The average score on this problem was 34%.
Jasmine is trying to get as far away from Anthony as possible and has a trip to Chicago planned after finals. Chicago is known for being very warm and sunny in the summer but cold, rainy, and snowy in the winter. She decides to build a regression line that uses month of the year (where 1 is January, 2 is February, 12 is December, etc.) to predict the number of sunshine hours in Chicago.
What would you expect to see in a residual plot of Jasmine’s regression line?
A patternless cloud of points
A distinctive pattern in the residual plot
Heteroscedasticity (residuals that are not evenly vertically spread)

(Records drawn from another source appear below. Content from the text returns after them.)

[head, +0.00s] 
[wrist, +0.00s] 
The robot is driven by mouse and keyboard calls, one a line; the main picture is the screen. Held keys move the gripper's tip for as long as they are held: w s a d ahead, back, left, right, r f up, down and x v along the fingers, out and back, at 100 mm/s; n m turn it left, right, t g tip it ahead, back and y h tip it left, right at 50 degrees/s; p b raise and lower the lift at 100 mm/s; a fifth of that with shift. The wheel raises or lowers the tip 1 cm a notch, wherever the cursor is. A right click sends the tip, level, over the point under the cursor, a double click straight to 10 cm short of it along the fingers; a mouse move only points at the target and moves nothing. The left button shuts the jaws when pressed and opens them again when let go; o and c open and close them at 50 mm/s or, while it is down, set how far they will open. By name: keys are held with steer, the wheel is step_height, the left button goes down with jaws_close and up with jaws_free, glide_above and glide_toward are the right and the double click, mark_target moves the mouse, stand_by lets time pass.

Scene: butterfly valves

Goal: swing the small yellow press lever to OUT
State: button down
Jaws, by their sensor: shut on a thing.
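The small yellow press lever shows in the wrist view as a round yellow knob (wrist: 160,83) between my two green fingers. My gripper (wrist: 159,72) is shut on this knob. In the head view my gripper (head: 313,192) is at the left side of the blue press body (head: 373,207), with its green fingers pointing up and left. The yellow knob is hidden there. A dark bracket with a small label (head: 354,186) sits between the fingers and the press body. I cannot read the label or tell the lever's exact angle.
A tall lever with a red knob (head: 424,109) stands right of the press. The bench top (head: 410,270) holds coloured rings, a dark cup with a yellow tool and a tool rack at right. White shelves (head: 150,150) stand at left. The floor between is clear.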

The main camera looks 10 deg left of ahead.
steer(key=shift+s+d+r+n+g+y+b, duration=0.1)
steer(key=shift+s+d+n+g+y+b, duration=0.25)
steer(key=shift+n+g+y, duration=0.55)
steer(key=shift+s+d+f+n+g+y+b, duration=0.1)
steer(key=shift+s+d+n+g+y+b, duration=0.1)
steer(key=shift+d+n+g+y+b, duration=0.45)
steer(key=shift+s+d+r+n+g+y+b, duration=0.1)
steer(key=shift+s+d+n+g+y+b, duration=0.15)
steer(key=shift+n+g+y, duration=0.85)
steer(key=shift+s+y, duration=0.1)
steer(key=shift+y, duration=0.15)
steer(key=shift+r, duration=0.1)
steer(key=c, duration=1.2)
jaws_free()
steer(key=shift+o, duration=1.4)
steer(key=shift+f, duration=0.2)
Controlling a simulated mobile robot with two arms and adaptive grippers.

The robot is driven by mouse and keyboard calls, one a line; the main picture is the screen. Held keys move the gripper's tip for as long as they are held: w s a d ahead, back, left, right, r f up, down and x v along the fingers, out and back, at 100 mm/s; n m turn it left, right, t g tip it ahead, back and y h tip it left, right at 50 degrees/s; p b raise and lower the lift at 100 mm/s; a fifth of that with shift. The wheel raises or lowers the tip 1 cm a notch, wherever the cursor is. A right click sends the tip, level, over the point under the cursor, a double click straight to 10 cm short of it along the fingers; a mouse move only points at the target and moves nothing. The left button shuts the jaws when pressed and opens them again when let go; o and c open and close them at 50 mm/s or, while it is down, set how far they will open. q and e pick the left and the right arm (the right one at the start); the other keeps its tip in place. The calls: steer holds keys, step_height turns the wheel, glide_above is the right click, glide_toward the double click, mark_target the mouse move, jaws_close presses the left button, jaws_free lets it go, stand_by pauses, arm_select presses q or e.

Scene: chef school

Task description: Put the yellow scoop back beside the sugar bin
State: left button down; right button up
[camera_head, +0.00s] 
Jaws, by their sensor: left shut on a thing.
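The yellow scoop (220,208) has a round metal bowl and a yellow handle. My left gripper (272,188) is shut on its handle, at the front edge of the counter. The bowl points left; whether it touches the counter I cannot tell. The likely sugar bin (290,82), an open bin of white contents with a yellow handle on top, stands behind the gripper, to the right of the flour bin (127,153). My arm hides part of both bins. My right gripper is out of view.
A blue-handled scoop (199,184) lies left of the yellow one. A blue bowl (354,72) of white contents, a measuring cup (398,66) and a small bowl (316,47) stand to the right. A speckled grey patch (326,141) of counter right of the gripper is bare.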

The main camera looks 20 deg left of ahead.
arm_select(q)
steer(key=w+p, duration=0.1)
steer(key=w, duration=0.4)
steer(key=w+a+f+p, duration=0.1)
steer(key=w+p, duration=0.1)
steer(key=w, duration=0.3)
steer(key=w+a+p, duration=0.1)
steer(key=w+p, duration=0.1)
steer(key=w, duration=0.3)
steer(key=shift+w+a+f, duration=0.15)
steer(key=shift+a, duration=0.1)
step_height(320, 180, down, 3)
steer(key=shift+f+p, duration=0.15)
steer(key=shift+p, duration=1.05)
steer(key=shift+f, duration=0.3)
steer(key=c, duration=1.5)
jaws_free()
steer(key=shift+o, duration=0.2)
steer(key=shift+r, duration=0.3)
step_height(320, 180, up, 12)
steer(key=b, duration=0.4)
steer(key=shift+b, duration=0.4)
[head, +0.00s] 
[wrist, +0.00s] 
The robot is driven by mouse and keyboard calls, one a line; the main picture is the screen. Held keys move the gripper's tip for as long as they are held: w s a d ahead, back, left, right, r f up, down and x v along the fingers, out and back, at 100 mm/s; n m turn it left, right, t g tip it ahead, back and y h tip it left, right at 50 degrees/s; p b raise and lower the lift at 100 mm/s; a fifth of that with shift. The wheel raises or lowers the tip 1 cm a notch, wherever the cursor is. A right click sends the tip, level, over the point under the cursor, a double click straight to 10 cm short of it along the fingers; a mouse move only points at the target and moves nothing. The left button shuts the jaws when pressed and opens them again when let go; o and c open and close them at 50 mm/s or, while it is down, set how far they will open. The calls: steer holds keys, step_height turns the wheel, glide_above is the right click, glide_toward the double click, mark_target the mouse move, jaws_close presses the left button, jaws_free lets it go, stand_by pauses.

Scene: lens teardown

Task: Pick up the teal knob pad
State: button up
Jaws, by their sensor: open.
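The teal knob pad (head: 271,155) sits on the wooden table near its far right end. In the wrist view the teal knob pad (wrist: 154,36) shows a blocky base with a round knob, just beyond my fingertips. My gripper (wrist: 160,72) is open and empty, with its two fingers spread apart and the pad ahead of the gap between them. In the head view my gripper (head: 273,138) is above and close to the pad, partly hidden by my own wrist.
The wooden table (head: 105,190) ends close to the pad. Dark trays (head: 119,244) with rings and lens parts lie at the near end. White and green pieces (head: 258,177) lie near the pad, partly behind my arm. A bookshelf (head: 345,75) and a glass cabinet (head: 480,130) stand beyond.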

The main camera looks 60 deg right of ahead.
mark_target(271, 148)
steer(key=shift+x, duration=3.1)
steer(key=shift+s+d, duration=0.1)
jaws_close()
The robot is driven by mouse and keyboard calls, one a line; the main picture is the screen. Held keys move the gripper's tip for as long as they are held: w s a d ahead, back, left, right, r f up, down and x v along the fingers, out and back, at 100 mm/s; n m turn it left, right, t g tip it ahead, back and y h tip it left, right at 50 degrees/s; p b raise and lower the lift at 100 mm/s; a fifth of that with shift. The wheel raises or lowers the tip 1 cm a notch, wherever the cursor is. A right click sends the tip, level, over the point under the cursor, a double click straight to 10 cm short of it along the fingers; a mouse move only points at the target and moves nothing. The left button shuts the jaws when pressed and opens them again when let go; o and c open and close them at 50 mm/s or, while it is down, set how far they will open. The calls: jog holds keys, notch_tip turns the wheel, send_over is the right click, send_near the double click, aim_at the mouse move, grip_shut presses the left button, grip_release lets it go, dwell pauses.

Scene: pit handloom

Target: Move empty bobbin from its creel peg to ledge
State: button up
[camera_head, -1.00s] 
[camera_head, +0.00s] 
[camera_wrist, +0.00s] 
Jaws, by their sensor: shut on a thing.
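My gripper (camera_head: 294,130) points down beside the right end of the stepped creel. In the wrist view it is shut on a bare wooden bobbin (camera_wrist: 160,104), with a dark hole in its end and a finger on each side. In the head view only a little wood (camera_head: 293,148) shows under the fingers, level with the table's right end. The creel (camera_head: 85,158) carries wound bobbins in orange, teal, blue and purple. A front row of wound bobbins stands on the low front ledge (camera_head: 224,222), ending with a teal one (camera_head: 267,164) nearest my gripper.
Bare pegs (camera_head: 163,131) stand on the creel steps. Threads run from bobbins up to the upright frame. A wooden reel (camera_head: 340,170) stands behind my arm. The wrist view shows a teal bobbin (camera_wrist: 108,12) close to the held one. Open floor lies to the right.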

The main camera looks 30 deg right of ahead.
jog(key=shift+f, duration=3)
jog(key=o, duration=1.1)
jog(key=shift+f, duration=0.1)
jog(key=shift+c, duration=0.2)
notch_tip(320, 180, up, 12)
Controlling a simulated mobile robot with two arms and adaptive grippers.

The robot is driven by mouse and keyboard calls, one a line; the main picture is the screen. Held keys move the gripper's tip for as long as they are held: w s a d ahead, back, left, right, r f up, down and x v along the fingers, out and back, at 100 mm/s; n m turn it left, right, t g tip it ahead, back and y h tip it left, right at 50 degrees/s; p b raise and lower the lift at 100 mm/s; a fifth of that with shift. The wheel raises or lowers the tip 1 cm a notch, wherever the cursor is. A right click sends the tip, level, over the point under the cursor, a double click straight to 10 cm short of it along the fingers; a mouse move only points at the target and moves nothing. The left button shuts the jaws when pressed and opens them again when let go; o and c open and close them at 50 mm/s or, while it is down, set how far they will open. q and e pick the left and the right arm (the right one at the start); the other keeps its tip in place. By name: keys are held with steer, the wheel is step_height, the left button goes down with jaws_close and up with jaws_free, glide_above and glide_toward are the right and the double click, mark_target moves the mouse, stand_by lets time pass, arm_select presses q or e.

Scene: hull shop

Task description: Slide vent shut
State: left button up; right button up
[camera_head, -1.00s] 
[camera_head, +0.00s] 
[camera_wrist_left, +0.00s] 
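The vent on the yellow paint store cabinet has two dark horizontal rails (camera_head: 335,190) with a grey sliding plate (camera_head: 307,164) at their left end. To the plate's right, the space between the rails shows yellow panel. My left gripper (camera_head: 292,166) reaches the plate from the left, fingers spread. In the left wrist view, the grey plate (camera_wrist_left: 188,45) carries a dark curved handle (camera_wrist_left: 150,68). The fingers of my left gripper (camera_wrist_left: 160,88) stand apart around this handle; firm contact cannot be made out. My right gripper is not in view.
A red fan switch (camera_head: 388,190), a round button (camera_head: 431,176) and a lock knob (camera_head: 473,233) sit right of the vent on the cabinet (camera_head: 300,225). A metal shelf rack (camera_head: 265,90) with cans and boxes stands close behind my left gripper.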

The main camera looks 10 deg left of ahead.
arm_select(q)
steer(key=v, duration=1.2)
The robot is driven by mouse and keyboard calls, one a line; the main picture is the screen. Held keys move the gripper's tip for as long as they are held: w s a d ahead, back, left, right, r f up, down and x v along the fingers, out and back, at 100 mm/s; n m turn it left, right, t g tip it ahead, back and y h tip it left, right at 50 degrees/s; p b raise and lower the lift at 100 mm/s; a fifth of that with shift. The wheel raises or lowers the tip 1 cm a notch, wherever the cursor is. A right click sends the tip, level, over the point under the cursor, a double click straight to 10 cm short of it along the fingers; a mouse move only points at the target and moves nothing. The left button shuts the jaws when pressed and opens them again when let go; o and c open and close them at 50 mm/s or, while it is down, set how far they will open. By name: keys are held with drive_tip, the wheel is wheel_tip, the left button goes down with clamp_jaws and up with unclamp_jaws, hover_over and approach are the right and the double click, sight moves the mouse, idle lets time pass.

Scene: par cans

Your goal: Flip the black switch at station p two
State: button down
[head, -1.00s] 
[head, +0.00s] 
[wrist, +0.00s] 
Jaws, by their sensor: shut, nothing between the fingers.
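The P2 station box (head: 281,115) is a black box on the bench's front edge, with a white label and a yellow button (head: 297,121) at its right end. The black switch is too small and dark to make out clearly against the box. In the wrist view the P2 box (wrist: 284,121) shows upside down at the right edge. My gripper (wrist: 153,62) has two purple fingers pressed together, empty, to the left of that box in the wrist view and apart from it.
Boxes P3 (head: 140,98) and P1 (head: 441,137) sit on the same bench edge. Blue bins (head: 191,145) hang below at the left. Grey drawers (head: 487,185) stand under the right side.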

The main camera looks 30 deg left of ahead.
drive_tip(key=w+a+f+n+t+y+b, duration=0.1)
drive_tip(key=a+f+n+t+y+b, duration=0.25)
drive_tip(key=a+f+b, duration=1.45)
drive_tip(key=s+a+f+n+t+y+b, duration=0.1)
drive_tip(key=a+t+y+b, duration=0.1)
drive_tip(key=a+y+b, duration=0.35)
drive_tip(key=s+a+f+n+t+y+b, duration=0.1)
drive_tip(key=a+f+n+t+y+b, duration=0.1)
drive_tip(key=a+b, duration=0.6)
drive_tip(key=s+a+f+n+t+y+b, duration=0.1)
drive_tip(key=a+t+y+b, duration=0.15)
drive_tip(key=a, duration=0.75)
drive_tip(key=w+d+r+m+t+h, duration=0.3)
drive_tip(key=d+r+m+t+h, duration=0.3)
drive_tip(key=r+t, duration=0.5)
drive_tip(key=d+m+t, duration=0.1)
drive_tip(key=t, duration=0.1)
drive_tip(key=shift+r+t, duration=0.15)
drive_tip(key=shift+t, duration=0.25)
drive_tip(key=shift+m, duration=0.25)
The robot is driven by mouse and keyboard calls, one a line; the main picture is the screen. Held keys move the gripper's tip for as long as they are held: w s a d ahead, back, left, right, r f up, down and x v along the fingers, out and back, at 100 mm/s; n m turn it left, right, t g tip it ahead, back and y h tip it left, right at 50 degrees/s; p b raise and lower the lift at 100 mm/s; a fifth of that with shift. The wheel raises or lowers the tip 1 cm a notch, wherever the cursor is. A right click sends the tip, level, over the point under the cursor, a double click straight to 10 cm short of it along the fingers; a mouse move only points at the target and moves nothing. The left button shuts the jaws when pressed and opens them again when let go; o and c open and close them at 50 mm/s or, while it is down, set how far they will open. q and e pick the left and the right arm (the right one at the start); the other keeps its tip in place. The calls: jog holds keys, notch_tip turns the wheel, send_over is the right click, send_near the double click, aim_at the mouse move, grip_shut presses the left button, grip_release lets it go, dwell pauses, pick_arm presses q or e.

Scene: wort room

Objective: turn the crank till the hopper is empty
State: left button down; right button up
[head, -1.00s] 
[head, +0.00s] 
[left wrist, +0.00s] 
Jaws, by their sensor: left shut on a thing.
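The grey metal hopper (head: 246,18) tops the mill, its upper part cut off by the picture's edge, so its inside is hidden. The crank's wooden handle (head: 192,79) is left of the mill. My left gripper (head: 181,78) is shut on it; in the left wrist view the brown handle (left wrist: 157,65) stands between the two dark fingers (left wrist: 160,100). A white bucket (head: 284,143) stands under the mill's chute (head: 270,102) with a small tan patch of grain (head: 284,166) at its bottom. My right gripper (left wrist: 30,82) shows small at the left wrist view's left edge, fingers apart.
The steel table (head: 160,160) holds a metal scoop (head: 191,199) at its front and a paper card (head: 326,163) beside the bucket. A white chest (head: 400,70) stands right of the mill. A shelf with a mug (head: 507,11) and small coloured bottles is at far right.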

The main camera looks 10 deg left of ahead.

Answer: A distinctive pattern in the residual plot
We’re told in the problem that the number of sunshine hours per month in Chicago increases from the winter (January) to the summer (July/August) and then decreases again to the winter (December). Here’s a real plot of this data; we don’t need real data to answer this question, but this is the kind of plot you could sketch out in the exam given the description in the question. (The gold shaded area is irrelevant for our purposes.)
The points in this plot aren’t tightly clustered around a straight line, and that’s because there’s a non-linear relationship between month and number of sunshine hours. As such, when we draw a straight line through this scatter plot, it won’t be able to fully capture the relationship being shown. It’ll likely start off in the bottom left and increase to the top right, which will lead to the sunshine hours for summer months being underestimated and the sunshine hours for later winter months (November, December) being overestimated. This will lead to a distinctive pattern in our residual plot, which means that linear regression as-is isn’t the right tool for modeling this data (because ideally, the residual plot would be a patternless cloud of points).
The average score on this problem was 47%.